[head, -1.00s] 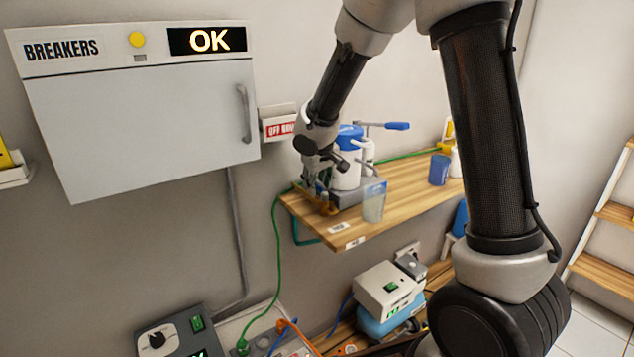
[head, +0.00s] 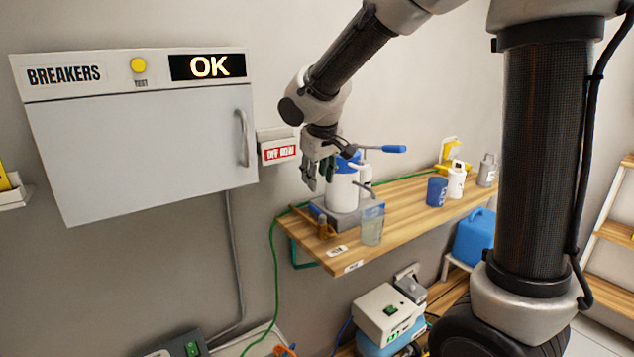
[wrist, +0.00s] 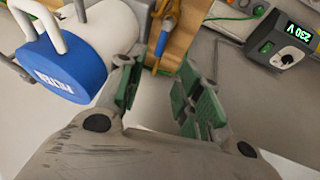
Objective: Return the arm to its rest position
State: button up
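My gripper (head: 319,176) hangs in the air at the left end of the wooden shelf, just left of and in front of the white canister with the blue lid (head: 346,178). In the wrist view my gripper (wrist: 158,100) has its two green-padded fingers apart, with nothing between them. The blue lid (wrist: 62,70) shows close by on the left there. My arm reaches in from the upper right of the head view, bent downward at the wrist.
The wooden shelf (head: 405,212) carries a clear cup (head: 372,225), a blue cup (head: 436,192) and white bottles. A blue-handled lever (head: 390,149) sticks out by the canister. The breaker cabinet (head: 145,140) is at left. A box with a dial (wrist: 285,45) shows in the wrist view.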

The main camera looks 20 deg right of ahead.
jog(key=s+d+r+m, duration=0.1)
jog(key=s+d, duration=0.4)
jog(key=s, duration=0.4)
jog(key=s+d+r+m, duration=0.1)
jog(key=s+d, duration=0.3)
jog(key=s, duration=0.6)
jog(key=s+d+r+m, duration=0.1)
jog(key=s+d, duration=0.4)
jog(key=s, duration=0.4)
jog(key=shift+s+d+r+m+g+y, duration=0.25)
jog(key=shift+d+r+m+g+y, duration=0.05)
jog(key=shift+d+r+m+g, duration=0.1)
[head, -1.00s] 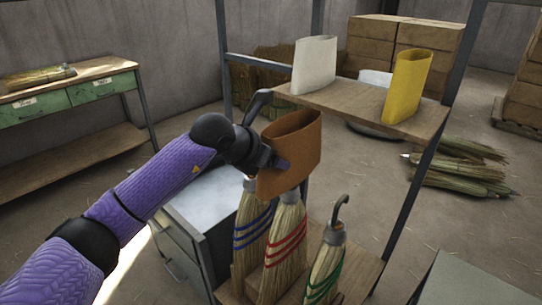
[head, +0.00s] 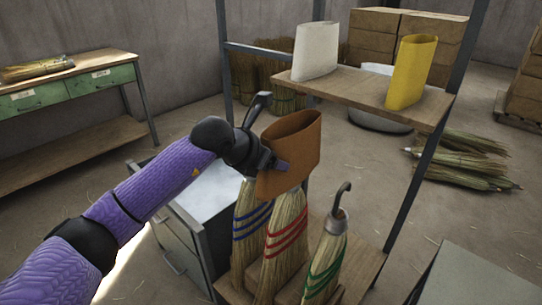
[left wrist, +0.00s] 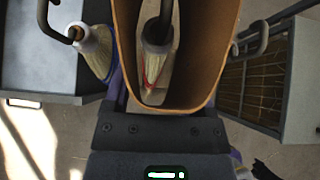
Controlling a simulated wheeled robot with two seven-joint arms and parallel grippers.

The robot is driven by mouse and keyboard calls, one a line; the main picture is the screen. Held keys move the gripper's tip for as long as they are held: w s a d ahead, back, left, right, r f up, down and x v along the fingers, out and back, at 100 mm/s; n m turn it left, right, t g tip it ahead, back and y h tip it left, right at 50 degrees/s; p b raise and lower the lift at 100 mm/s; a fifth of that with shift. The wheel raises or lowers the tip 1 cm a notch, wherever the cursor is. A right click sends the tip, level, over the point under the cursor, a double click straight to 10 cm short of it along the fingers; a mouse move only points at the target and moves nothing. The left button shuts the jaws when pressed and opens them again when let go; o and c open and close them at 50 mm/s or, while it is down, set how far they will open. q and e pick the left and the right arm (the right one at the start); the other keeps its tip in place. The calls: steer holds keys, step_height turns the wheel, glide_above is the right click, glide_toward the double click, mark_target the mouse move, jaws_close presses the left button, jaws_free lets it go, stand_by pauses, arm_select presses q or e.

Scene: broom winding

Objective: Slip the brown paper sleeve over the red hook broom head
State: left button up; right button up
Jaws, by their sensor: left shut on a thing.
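My left gripper (head: 280,164) is shut on the near wall of the brown paper sleeve (head: 290,178), holding it upright with its mouth up. The red-banded broom (head: 285,240) stands directly below; its top is hidden by the sleeve in the head view. In the left wrist view the sleeve (left wrist: 205,85) is seen from above, and the red broom's grey hook (left wrist: 160,28) and straw with a red band show through its opening. How deep the hook reaches into the sleeve is unclear. My right gripper is not in view.
A blue-banded broom (head: 250,215) stands close left and a green-banded hook broom (head: 327,255) close right. A shelf (head: 365,95) behind holds a white sleeve (head: 315,52) and a yellow sleeve (head: 411,72). A grey open-topped cabinet (head: 183,243) stands left of the brooms.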

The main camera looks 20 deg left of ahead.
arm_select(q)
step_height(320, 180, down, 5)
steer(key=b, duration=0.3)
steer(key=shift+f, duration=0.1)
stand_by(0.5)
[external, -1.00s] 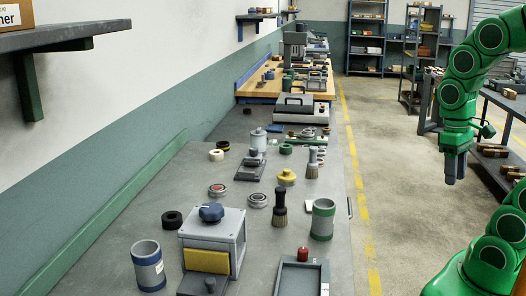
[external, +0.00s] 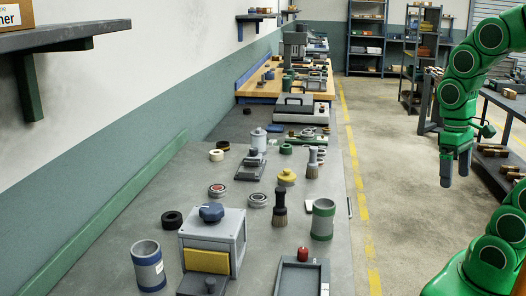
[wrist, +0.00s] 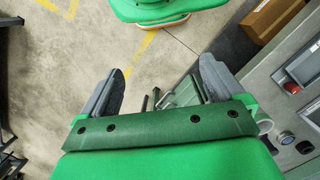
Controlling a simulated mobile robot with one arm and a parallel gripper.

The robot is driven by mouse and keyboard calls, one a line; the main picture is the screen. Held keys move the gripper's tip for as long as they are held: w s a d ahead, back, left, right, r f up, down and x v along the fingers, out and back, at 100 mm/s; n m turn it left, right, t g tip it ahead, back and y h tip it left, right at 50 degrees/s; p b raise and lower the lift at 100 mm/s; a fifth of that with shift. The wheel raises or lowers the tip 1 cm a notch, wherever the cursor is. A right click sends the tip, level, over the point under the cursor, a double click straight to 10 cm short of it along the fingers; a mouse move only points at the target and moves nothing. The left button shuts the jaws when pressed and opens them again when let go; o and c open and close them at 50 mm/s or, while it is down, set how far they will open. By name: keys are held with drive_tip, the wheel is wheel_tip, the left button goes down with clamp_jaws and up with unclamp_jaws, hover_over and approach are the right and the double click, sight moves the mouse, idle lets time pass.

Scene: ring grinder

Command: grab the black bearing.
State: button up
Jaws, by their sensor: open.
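A black ring (external: 172,219) lies flat on the grey workbench (external: 120,262), left of the grey box-shaped grinder (external: 212,238). Another small dark ring (external: 223,145) lies farther back. Two round bearings lie mid-bench, one with a red centre (external: 217,191) and one with a dark grey centre (external: 257,200). I cannot tell for sure which is the black bearing. My gripper (external: 455,172) hangs over the floor aisle, right of the bench and far from all of them. Its fingers are apart and empty.
The aisle floor (external: 385,150) is clear.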

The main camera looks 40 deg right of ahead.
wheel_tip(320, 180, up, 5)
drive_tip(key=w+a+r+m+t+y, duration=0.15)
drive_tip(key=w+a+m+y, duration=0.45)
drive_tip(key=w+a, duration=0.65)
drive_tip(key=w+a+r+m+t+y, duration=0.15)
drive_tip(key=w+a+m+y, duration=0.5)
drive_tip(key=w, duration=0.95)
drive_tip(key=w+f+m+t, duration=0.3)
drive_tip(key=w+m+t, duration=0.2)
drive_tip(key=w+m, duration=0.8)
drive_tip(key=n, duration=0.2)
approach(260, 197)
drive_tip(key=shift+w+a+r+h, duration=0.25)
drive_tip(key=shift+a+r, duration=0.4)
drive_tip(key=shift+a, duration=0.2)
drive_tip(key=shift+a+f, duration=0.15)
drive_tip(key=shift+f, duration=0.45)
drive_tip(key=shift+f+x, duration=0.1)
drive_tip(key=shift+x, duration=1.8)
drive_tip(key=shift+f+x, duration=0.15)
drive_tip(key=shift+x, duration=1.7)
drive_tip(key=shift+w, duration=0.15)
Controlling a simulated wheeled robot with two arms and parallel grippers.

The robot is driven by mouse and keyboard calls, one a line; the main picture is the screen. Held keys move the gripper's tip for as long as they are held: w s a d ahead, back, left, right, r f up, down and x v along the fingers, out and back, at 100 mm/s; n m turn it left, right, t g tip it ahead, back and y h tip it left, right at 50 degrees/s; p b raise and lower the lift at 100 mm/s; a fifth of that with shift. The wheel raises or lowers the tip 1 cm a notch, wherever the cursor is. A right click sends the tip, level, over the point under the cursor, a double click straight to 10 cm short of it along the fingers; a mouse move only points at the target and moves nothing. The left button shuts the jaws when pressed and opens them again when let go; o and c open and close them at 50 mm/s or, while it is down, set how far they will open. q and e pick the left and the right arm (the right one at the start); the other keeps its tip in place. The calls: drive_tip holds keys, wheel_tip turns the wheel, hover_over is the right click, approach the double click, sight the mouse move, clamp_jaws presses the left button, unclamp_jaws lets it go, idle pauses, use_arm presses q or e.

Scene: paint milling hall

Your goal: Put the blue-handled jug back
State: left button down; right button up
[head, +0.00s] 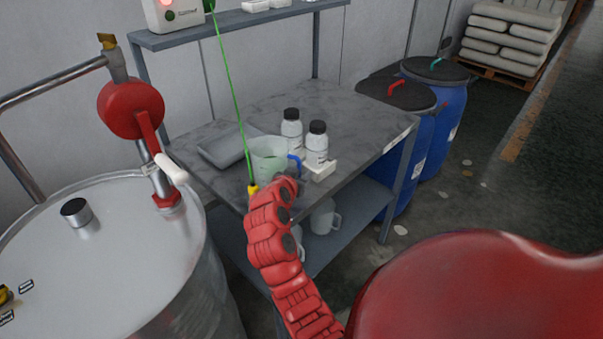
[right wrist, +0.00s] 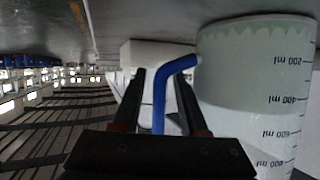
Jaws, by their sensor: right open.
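The clear jug with the blue handle (head: 268,152) stands upright on the grey workbench, near its front edge. Its handle (head: 295,164) points right, towards a white block. My right gripper (head: 287,182) is at the handle. In the right wrist view the open fingers (right wrist: 158,95) lie either side of the blue handle (right wrist: 162,98), with visible gaps. The jug's body (right wrist: 255,90) shows ml marks and fills the right of that view. Fingertips are partly hidden by the hand in the head view. My left gripper is not in view.
Two white bottles (head: 291,128) (head: 317,145) and a white block (head: 322,170) stand close right of the jug. A grey tray (head: 222,146) lies behind left. Other jugs (head: 325,217) sit on the lower shelf. A steel drum (head: 110,250) is left. A green cable (head: 232,90) hangs nearby.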

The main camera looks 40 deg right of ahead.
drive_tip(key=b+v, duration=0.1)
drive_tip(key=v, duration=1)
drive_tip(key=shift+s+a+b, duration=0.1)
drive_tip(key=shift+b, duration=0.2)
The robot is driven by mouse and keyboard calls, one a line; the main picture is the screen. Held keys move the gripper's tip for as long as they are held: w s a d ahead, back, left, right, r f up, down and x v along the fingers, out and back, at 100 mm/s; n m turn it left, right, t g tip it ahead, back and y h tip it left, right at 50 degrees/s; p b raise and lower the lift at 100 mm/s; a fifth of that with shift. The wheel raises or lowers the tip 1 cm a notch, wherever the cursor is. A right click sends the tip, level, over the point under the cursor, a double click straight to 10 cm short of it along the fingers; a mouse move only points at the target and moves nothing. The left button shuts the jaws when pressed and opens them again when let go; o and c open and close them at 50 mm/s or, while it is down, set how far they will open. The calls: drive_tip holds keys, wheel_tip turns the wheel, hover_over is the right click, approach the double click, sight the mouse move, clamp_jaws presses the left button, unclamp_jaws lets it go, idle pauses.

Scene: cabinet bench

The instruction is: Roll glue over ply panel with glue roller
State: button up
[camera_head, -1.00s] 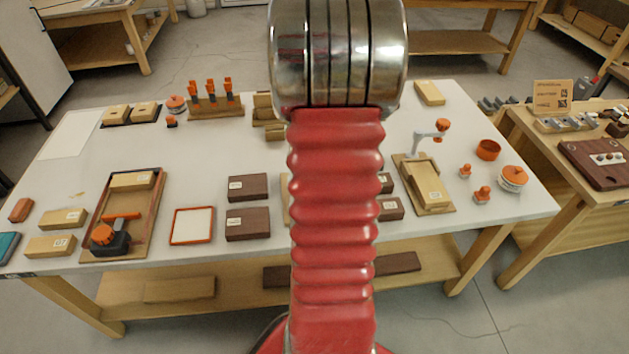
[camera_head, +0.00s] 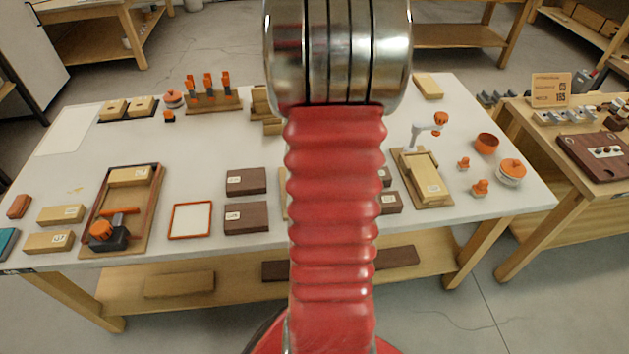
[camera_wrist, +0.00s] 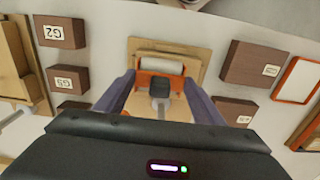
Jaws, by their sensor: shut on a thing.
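The glue roller (camera_wrist: 161,66) has a pale roller in an orange frame and a dark grey handle. In the wrist view my gripper (camera_wrist: 160,82) has its two purple-grey fingers on either side of it, shut on it. The tan ply panel (camera_wrist: 194,49) lies beyond the roller, its edges showing around it. The roller overlaps the panel in the picture; I cannot tell whether they touch. In the head view my arm hides my gripper, the roller and most of the panel.
Dark brown blocks (camera_wrist: 249,64) flank the panel on both sides. An orange-rimmed white tray (camera_head: 190,220) and a wooden tray with a black-and-orange tool (camera_head: 109,232) stand left on the white bench. A wooden fixture (camera_head: 424,176) stands right.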

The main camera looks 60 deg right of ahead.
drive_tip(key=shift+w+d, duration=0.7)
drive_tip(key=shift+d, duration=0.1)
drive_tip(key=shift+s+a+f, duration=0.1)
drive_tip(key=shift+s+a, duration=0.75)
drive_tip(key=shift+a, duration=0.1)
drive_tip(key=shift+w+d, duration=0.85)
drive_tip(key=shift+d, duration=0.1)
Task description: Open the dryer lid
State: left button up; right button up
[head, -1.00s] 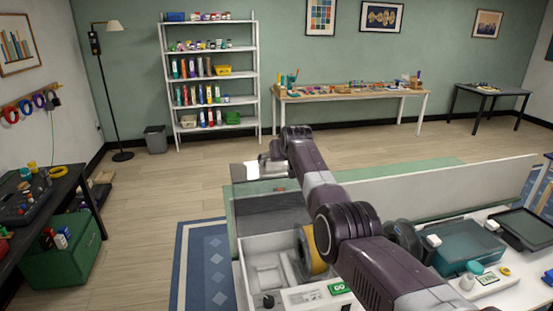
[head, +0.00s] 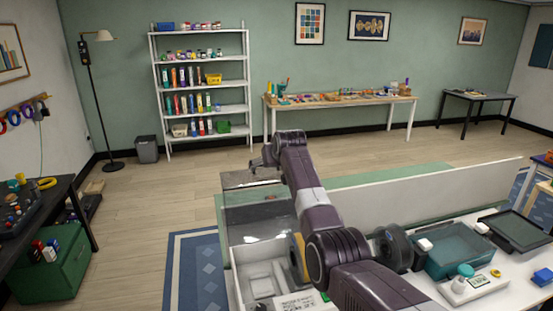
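The dryer is a white box (head: 243,290) at the bottom centre, cut off by the picture's lower edge. Its top is uncovered and a yellow-rimmed spool (head: 297,258) shows inside, partly behind my right arm. A dark see-through lid (head: 258,214) stands raised at the box's far side. My right arm reaches in from the bottom right over the box. Its gripper (head: 264,162) is at the lid's upper edge; I cannot tell whether it touches the lid, and its fingers are too small and turned away to read. My left gripper is not in view.
A long pale panel (head: 430,190) runs behind the bench to the right. A teal bin (head: 460,252) and a dark tray (head: 518,230) stand right of my arm. A shelf (head: 202,145) and a table (head: 340,101) are at the far wall. The floor between is clear.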

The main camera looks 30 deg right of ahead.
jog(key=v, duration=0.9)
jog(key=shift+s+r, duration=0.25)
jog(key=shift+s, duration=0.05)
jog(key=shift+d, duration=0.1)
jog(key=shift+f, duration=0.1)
★ ★ ★ ★ ★ ★ ★
Look through the entries and return every line where "Scene" appears.

Scene: broom winding
Scene: ring grinder
Scene: paint milling hall
Scene: cabinet bench

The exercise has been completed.